• **TASK**:
Write out each line from the data below that includes the word "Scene".

• **SUPPLIED DATA**:
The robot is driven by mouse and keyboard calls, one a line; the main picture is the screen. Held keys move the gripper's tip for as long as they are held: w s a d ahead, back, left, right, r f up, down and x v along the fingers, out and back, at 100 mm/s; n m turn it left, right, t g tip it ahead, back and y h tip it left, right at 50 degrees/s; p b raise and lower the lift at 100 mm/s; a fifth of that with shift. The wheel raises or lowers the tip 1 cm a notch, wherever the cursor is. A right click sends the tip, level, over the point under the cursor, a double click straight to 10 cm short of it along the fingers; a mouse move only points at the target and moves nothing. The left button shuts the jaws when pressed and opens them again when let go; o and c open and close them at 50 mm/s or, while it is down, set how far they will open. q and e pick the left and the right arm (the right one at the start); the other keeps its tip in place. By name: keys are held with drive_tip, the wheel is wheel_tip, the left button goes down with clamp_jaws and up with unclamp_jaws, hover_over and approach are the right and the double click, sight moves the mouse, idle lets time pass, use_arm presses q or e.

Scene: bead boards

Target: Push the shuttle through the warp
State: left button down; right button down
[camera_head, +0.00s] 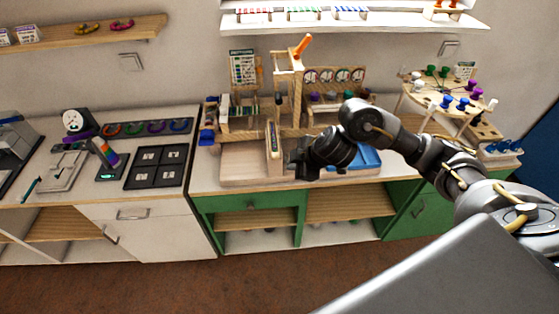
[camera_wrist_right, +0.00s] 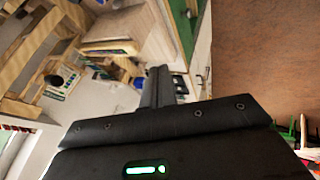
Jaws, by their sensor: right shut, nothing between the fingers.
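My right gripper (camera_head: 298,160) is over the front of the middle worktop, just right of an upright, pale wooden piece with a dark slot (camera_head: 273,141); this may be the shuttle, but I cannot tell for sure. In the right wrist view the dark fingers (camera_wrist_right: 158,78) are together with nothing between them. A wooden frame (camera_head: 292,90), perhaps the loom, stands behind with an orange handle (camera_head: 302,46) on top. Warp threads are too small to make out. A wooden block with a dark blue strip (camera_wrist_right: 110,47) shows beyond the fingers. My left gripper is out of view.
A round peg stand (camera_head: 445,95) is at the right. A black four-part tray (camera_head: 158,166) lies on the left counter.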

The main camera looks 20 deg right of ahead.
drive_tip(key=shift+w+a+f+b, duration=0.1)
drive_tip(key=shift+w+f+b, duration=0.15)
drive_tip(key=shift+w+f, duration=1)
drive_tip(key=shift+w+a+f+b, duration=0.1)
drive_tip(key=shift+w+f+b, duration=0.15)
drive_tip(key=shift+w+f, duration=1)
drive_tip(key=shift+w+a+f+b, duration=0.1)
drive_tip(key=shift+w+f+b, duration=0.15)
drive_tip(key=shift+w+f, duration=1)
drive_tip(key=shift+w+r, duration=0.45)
==
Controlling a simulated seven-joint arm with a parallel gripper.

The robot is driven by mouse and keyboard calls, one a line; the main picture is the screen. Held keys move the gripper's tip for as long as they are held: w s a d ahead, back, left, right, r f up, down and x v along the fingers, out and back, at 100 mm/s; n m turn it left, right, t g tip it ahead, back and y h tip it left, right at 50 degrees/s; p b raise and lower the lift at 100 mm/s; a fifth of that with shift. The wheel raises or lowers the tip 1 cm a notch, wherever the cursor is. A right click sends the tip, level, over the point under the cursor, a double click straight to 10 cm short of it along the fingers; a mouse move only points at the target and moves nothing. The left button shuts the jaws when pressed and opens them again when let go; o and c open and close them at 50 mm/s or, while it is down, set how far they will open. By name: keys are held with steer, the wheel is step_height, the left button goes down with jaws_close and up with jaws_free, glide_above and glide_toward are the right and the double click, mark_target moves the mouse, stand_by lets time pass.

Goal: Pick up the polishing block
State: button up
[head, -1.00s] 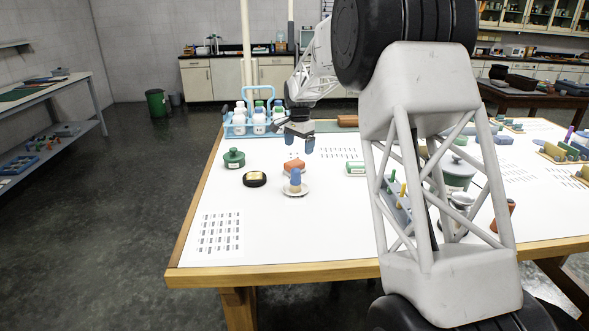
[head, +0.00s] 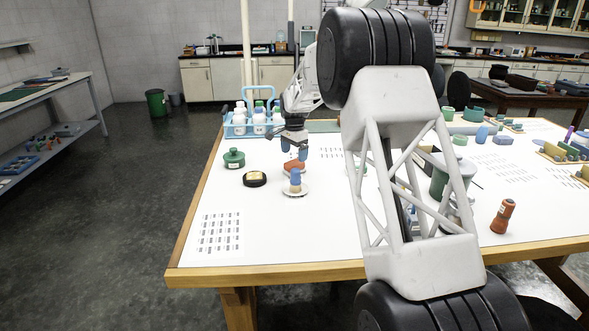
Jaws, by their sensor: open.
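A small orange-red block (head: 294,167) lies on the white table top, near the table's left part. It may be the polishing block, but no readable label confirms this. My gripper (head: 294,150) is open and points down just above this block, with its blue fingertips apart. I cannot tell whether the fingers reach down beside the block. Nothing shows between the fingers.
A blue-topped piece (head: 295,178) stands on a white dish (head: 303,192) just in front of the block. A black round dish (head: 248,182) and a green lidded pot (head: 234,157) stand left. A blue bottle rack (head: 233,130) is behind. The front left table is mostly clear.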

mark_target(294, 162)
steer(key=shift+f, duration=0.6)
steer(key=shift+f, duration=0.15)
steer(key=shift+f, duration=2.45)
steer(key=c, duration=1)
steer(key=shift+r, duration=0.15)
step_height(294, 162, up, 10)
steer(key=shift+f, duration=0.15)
...
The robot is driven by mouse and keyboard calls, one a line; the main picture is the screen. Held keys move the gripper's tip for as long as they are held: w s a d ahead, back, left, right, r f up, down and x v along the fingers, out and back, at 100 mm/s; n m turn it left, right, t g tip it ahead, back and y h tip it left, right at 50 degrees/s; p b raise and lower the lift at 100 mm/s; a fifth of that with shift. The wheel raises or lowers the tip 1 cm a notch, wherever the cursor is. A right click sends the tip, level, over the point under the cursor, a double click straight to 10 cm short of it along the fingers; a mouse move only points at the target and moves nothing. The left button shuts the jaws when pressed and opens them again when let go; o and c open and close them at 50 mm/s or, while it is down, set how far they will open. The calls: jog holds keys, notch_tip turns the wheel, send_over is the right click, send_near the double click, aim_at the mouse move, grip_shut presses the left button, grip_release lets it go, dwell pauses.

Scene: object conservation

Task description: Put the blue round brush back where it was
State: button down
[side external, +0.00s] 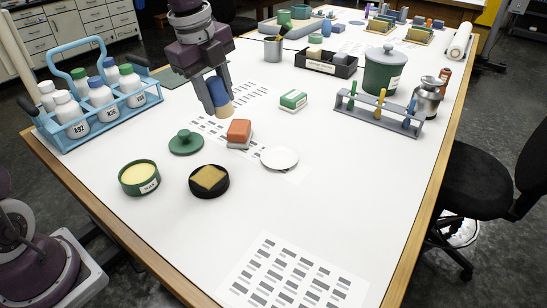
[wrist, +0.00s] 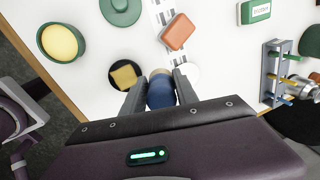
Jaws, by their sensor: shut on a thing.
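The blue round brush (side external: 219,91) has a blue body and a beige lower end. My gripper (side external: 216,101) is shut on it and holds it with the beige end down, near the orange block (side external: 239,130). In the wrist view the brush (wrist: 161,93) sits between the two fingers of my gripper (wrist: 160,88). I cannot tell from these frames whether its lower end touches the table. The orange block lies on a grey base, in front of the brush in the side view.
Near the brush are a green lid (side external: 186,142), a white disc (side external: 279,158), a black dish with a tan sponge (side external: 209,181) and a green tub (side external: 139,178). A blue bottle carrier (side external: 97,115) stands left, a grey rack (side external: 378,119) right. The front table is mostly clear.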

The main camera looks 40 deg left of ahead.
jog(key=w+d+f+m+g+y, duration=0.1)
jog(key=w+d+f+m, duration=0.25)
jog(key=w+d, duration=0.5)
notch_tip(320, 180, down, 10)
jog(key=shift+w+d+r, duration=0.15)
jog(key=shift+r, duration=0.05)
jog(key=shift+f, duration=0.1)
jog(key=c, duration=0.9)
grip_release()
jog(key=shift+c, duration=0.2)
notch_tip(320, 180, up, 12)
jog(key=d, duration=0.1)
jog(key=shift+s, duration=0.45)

• **EXERCISE SOLUTION**:
Scene: bead boards
Scene: object conservation

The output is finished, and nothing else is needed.